Requiere cierta atención la tendencia al alza de estas expresiones violentas tras décadas de números controlados

Con notable nocturnidad y festiva alevosía, el Gobierno aprovechó el descanso familiar de la Semana Santa para reconocer lo que ya es palpable a pie de calle: que España ha entrado en la fase de culto a la delincuencia. Este páramo arcádico de lo ilegal contempla un aumento significativo en la práctica totalidad de las infracciones penales, que han crecido un seis por cierto respecto al mismo periodo del anterior año, siendo el robo con fuerza en domicilios el único de los dieciséis tipificados que ha decrecido —apenas un dos por ciento—. Y llegados a esta parte, el mundo se pregunta qué extracción social podemos hacer de la violencia generalizada respecto a la creciente preocupación de otro fenómeno generacional: la violencia adolescente.

Igual que los hombres y mujeres son abanderados materiales del zeitgeist, sus hijos obrarán en consecuencia, según lo que vean, sufran y los desaforados apetitos que busquen saciar. Este Occidente decadente que nos damos, enfermo de globalismo y eminentemente hostil, es la causa y razón pura de la siniestra pulsión ultraviolenta de los tiempos; pero nada nuevo, en todo caso, en épocas de reordenamiento de voluntades. Deslegitimar la violencia intrapersonal, la que uno libra primero contra sí mismo, es atentar sobre todo contra el propio impulso vital: y acotarla a lo político —no digamos ya lo ideológico—, una burda trampa al solitario de la representatividad, donde pese a lo que nos cuentan en campañas de sobreinformación, no cabemos todos.

Tomemos el rábano por las hojas en el caso de la violencia estrictamente adolescente, que el último estudio de la OMS anuda a la generosa horquilla de edad de entre 15 y 29 años —y luego volveremos al conflicto sobre las edades referencia—. Que casi el 40% de los homicidios que se cometen caigan en esa franja de edad no connota más que lo aprendido tras décadas de estudio antropológico: los individuos en edad de competir por territorio, progenie y recursos son más propensos a eliminarse entre sí.
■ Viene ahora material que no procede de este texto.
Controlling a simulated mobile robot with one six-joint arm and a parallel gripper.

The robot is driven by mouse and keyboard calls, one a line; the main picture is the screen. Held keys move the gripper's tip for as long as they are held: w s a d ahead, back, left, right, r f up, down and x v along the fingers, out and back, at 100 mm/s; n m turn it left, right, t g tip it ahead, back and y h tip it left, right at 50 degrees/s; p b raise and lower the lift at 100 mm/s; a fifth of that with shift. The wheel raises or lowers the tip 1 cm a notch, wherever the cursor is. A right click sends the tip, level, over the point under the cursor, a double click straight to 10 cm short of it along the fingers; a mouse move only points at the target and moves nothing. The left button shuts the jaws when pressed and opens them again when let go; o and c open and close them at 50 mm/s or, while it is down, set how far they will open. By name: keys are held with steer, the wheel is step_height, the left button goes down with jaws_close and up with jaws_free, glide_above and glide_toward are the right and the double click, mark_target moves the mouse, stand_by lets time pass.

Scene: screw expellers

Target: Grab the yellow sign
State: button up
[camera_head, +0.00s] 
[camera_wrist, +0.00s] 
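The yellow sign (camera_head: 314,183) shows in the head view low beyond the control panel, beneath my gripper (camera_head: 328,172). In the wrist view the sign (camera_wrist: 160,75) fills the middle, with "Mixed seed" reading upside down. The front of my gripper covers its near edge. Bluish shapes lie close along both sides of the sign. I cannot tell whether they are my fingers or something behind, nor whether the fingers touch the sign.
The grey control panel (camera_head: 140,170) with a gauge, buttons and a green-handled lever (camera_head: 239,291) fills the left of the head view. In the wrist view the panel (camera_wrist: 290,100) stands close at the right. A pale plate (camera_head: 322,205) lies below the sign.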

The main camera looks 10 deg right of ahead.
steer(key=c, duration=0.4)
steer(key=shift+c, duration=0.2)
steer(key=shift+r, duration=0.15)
Sí parece que requiere cierta atención la tendencia al alza de estas expresiones violentas tras décadas de números controlados, sobre todo si tenemos en cuenta que en 20 años analizados entre 2000 y 2019 los crímenes adolescentes disminuyeron especialmente en los países de renta más alta.

A la hora de socializar y desgranar la temida violencia adolescente, hay ciertos innombrables que coartan la mera disección de la estadística, y tienen que ver con ese sutil componente demográfico que implica la aceptación de las anomias en sociedades que buscan el equilibrio. Es otro hecho probado que el aumento de la delincuencia juvenil va estrechamente ligado a los cambios en la configuración de los espacios públicos de convivencia. No es casualidad con cierta frecuencia se sucedan quejas y protestas vecinales cuando a la administración se le ocurre abrir centros de menores tutelados o extranjeros no acompañados: sin embargo, las comunidades no suelen salir a protestar por las horas que sus hijos pasan escuchando a los representantes públicos de turno arrojándose cafradas y haciendo partícipes de ellos a sus padres, orgullosos votantes de lo cafre.

Para despistar, la casuística optimista dirige el foco a otros valores debatibles, aunque más difíciles de medir en bruto, como el acceso libre a contenidos violentos en redes sociales, por ejemplo. Esto es, distraer de lo global (la relación directa con semejantes sin escrúpulos) con pormenores abstractos sobre la educación intramuros, si consideramos el hogar y la preeminencia de la educación paternofilial un bien que cuidar y defender. Igual que perro no come perro, los chiringuitos no pueden pisarse la manguera: y si para abordar la afección de la violencia adolescente hay que hacer la vista gorda con unas causas para apuntalar a otras y lograr mantener inalterable el equilibrio narrativo del siglo, que así sea.

Esto provoca, además, una alteración disfuncional de estudio y cuestionamiento de los procesos. Ahora que la agenda ha determinado que la violencia per se es un objeto de estudio prioritario para el deeply concerned medio —los veryconcernidos, lacayos de esa producción en cadena de sensibilidades—, se dejan en el tintero los mecanismos básicos de aproximación al conflicto de los que debieran resultar las políticas públicas de prevención. Que el objetivo sea la prevención  en un universo que se configura por energías ya denota muchas veces un tratamiento pueril de las dificultades, de la misma manera que contener la naturaleza es el camino más corto a enfatizarla.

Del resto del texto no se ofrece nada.